Steel guitar tone

Hello fellow players,

In the last newsletter I covered materials that are used in steel guitars, namely the exotic woods. Everyone agrees that maple, well dried makes about the best sounding body that can be built. Well dried maple from 5/8ths to 3/4ths seems to be the trick when it comes to building a good steel guitar body. Maple is getting harder and harder to find every year. That is, maple with good knurled grain. Straight grain maple is a lot easier to find and to my ear, straight grain maple sounds about as good as birdseye or fiddle-back maple.

But if you’re not going to paint the wood or cover it with mica, the grain in the birdseye maple will really help the value of the guitar. You’ll find grain in maple that you won’t find in most other kinds of wood. After all, whoever heard of curly ebony?

At times, you will run across some walnut with good grain and possibly a small piece of birch, but maple is what you need to look for, for tone.
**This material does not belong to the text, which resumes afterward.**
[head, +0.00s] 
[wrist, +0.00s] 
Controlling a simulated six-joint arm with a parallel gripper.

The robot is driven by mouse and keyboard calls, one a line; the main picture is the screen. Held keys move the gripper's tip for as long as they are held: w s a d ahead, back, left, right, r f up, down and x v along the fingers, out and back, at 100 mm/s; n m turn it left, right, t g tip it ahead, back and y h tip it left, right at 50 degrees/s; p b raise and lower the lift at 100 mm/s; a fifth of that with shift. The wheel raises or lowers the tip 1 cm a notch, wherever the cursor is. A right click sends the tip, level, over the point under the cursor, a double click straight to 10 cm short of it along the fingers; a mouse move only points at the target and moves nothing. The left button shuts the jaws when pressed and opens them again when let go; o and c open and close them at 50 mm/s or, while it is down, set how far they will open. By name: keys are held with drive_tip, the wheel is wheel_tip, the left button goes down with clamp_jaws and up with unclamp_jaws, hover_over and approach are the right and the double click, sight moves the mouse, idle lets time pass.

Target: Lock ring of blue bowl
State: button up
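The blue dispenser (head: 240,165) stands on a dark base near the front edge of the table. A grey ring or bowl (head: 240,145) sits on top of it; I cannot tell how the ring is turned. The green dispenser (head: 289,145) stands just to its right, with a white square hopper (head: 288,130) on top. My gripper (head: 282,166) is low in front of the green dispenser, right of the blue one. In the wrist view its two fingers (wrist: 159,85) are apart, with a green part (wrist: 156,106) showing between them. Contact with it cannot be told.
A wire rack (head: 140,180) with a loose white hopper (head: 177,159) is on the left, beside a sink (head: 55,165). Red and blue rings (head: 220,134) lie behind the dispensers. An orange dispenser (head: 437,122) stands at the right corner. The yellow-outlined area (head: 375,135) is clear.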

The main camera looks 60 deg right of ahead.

Many people have asked me what difference the kind of wood makes for tone because it’s a solid body guitar, not an acoustic body and they’ll say, “It’s the pickup where the tone comes from and not the body.”

Nothing could be more ridiculous or farther from the truth. If the guitar doesn’t sound good acoustically it’s not going to sound good when you put a pickup in or a microphone in front of it. As I have said many times before, it’s not the microphone that makes the singer sound good, it the way he sounds normally without being amplified.

Sure, a tiny amount of the timbre comes from the amplifier, the tape machine, the cords, the microphone and so on, but if the tone isn’t being made at the source, the finest equipment in the world won’t help.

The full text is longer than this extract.